Challenge >>
Every line below must be reproduced exactly. Copy them all.

* start Data *

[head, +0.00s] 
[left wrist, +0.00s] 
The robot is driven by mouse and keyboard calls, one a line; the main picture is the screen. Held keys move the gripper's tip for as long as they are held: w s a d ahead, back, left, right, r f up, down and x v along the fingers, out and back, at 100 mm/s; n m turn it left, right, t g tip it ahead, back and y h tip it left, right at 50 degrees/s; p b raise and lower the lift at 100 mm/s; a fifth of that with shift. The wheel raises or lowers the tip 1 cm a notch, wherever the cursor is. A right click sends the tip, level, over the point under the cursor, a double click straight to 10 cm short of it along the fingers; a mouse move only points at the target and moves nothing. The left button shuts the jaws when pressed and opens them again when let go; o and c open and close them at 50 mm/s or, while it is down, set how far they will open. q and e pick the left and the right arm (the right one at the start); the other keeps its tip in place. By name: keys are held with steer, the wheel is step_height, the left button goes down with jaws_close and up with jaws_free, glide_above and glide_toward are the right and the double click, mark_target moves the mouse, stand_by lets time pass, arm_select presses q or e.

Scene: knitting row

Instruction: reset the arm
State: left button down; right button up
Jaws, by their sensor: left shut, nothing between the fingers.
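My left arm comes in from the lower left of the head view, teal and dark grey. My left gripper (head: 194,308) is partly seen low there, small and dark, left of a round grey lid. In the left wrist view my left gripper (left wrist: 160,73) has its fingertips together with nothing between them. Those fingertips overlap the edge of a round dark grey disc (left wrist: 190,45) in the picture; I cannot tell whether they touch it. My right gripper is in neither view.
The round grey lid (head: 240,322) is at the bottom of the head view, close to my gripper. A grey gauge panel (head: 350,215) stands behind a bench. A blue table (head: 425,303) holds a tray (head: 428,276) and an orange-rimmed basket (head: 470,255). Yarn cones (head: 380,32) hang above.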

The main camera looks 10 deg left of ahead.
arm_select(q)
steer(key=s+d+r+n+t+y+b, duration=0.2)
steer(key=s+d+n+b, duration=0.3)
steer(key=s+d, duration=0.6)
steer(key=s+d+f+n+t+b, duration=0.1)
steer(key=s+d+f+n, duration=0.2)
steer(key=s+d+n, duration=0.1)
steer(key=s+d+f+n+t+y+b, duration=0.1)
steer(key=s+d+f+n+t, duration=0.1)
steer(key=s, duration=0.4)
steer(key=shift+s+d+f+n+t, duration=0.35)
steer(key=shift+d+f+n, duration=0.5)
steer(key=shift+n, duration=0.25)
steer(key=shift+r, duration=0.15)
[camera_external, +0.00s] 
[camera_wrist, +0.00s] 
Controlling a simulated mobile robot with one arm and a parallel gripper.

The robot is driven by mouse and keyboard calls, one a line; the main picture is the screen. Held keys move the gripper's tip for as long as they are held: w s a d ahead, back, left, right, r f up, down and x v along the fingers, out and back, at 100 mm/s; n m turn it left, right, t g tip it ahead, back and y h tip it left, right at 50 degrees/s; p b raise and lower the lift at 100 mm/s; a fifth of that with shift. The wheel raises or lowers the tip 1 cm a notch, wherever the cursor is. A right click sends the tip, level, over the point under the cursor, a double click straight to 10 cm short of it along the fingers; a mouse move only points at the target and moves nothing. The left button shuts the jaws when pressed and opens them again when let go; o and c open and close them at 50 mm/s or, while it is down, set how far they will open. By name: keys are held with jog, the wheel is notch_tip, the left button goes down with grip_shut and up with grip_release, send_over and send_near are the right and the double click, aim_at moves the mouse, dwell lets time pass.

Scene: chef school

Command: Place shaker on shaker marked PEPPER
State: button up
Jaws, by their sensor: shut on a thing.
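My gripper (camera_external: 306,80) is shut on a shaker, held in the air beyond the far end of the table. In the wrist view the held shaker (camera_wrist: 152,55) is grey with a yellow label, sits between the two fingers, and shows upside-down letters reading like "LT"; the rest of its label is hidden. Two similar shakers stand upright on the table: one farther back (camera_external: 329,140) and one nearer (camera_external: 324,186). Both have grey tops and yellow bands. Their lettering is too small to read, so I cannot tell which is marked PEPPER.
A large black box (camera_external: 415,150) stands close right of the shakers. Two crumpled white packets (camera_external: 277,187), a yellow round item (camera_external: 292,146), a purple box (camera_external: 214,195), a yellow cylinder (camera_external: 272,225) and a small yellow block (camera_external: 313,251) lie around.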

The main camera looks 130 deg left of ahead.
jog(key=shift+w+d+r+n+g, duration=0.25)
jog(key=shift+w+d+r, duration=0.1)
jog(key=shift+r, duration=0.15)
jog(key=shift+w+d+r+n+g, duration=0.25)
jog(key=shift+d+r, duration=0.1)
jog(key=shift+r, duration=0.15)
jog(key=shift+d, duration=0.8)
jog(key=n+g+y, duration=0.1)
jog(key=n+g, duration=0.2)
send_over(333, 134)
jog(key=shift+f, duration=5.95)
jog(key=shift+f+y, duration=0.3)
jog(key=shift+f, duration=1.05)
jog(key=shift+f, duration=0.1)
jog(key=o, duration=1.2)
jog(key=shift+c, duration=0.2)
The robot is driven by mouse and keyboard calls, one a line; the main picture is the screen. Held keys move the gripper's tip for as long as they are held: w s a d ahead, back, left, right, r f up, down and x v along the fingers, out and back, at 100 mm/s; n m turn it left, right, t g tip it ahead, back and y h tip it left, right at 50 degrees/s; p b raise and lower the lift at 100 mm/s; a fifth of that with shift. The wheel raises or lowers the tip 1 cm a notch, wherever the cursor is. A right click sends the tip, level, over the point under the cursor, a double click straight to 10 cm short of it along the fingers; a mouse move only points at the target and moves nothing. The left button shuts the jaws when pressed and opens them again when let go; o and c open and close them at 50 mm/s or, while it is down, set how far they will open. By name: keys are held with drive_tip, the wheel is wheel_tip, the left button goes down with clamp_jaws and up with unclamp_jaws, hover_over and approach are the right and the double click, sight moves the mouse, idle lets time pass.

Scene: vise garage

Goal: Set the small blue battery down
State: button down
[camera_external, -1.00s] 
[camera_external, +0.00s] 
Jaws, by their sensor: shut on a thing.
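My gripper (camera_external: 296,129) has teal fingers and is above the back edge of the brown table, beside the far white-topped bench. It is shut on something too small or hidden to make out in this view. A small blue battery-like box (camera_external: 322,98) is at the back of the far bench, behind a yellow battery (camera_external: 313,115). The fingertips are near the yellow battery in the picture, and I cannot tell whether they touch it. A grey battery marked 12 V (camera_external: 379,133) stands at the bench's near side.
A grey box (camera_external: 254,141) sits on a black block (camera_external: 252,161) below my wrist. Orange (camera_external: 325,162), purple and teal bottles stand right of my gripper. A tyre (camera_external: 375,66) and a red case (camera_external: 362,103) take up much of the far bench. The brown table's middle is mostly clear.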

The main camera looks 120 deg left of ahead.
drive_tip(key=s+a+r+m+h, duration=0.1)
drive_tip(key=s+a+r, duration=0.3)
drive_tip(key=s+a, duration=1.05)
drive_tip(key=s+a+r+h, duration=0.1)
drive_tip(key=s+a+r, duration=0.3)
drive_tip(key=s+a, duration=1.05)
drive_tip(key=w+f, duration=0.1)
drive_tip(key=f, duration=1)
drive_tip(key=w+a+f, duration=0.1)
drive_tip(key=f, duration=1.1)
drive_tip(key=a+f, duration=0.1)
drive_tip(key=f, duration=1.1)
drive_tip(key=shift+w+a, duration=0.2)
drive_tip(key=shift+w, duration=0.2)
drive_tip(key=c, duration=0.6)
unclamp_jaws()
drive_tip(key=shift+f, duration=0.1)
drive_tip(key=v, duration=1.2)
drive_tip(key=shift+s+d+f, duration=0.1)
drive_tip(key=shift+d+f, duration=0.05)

* end Data *

Task answer >>
[head, +0.00s] 
[left wrist, +0.00s] 
The robot is driven by mouse and keyboard calls, one a line; the main picture is the screen. Held keys move the gripper's tip for as long as they are held: w s a d ahead, back, left, right, r f up, down and x v along the fingers, out and back, at 100 mm/s; n m turn it left, right, t g tip it ahead, back and y h tip it left, right at 50 degrees/s; p b raise and lower the lift at 100 mm/s; a fifth of that with shift. The wheel raises or lowers the tip 1 cm a notch, wherever the cursor is. A right click sends the tip, level, over the point under the cursor, a double click straight to 10 cm short of it along the fingers; a mouse move only points at the target and moves nothing. The left button shuts the jaws when pressed and opens them again when let go; o and c open and close them at 50 mm/s or, while it is down, set how far they will open. q and e pick the left and the right arm (the right one at the start); the other keeps its tip in place. By name: keys are held with steer, the wheel is step_height, the left button goes down with jaws_close and up with jaws_free, glide_above and glide_toward are the right and the double click, mark_target moves the mouse, stand_by lets time pass, arm_select presses q or e.

Scene: knitting row

Instruction: reset the arm
State: left button down; right button up
Jaws, by their sensor: left shut, nothing between the fingers.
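My left arm comes in from the lower left of the head view, teal and dark grey. My left gripper (head: 194,308) is partly seen low there, small and dark, left of a round grey lid. In the left wrist view my left gripper (left wrist: 160,73) has its fingertips together with nothing between them. Those fingertips overlap the edge of a round dark grey disc (left wrist: 190,45) in the picture; I cannot tell whether they touch it. My right gripper is in neither view.
The round grey lid (head: 240,322) is at the bottom of the head view, close to my gripper. A grey gauge panel (head: 350,215) stands behind a bench. A blue table (head: 425,303) holds a tray (head: 428,276) and an orange-rimmed basket (head: 470,255). Yarn cones (head: 380,32) hang above.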

The main camera looks 10 deg left of ahead.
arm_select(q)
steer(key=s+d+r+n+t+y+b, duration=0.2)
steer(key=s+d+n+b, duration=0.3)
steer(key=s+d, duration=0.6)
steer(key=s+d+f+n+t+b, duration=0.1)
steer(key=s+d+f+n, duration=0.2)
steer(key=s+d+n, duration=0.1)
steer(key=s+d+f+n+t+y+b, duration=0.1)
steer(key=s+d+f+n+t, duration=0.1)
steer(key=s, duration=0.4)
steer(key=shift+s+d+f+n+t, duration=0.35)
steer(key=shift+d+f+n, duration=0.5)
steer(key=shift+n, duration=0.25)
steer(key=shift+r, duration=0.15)
[camera_external, +0.00s] 
[camera_wrist, +0.00s] 
Controlling a simulated mobile robot with one arm and a parallel gripper.

The robot is driven by mouse and keyboard calls, one a line; the main picture is the screen. Held keys move the gripper's tip for as long as they are held: w s a d ahead, back, left, right, r f up, down and x v along the fingers, out and back, at 100 mm/s; n m turn it left, right, t g tip it ahead, back and y h tip it left, right at 50 degrees/s; p b raise and lower the lift at 100 mm/s; a fifth of that with shift. The wheel raises or lowers the tip 1 cm a notch, wherever the cursor is. A right click sends the tip, level, over the point under the cursor, a double click straight to 10 cm short of it along the fingers; a mouse move only points at the target and moves nothing. The left button shuts the jaws when pressed and opens them again when let go; o and c open and close them at 50 mm/s or, while it is down, set how far they will open. By name: keys are held with jog, the wheel is notch_tip, the left button goes down with grip_shut and up with grip_release, send_over and send_near are the right and the double click, aim_at moves the mouse, dwell lets time pass.

Scene: chef school

Command: Place shaker on shaker marked PEPPER
State: button up
Jaws, by their sensor: shut on a thing.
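My gripper (camera_external: 306,80) is shut on a shaker, held in the air beyond the far end of the table. In the wrist view the held shaker (camera_wrist: 152,55) is grey with a yellow label, sits between the two fingers, and shows upside-down letters reading like "LT"; the rest of its label is hidden. Two similar shakers stand upright on the table: one farther back (camera_external: 329,140) and one nearer (camera_external: 324,186). Both have grey tops and yellow bands. Their lettering is too small to read, so I cannot tell which is marked PEPPER.
A large black box (camera_external: 415,150) stands close right of the shakers. Two crumpled white packets (camera_external: 277,187), a yellow round item (camera_external: 292,146), a purple box (camera_external: 214,195), a yellow cylinder (camera_external: 272,225) and a small yellow block (camera_external: 313,251) lie around.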

The main camera looks 130 deg left of ahead.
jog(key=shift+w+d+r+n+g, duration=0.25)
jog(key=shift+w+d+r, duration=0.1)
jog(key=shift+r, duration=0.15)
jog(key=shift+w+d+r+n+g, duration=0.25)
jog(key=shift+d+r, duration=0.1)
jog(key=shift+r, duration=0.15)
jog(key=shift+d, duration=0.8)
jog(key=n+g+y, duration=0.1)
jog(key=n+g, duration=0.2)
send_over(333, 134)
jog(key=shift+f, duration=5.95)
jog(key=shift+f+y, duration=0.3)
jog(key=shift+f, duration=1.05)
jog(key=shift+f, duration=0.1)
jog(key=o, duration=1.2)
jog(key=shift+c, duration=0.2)
The robot is driven by mouse and keyboard calls, one a line; the main picture is the screen. Held keys move the gripper's tip for as long as they are held: w s a d ahead, back, left, right, r f up, down and x v along the fingers, out and back, at 100 mm/s; n m turn it left, right, t g tip it ahead, back and y h tip it left, right at 50 degrees/s; p b raise and lower the lift at 100 mm/s; a fifth of that with shift. The wheel raises or lowers the tip 1 cm a notch, wherever the cursor is. A right click sends the tip, level, over the point under the cursor, a double click straight to 10 cm short of it along the fingers; a mouse move only points at the target and moves nothing. The left button shuts the jaws when pressed and opens them again when let go; o and c open and close them at 50 mm/s or, while it is down, set how far they will open. By name: keys are held with drive_tip, the wheel is wheel_tip, the left button goes down with clamp_jaws and up with unclamp_jaws, hover_over and approach are the right and the double click, sight moves the mouse, idle lets time pass.

Scene: vise garage

Goal: Set the small blue battery down
State: button down
[camera_external, -1.00s] 
[camera_external, +0.00s] 
Jaws, by their sensor: shut on a thing.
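My gripper (camera_external: 296,129) has teal fingers and is above the back edge of the brown table, beside the far white-topped bench. It is shut on something too small or hidden to make out in this view. A small blue battery-like box (camera_external: 322,98) is at the back of the far bench, behind a yellow battery (camera_external: 313,115). The fingertips are near the yellow battery in the picture, and I cannot tell whether they touch it. A grey battery marked 12 V (camera_external: 379,133) stands at the bench's near side.
A grey box (camera_external: 254,141) sits on a black block (camera_external: 252,161) below my wrist. Orange (camera_external: 325,162), purple and teal bottles stand right of my gripper. A tyre (camera_external: 375,66) and a red case (camera_external: 362,103) take up much of the far bench. The brown table's middle is mostly clear.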

The main camera looks 120 deg left of ahead.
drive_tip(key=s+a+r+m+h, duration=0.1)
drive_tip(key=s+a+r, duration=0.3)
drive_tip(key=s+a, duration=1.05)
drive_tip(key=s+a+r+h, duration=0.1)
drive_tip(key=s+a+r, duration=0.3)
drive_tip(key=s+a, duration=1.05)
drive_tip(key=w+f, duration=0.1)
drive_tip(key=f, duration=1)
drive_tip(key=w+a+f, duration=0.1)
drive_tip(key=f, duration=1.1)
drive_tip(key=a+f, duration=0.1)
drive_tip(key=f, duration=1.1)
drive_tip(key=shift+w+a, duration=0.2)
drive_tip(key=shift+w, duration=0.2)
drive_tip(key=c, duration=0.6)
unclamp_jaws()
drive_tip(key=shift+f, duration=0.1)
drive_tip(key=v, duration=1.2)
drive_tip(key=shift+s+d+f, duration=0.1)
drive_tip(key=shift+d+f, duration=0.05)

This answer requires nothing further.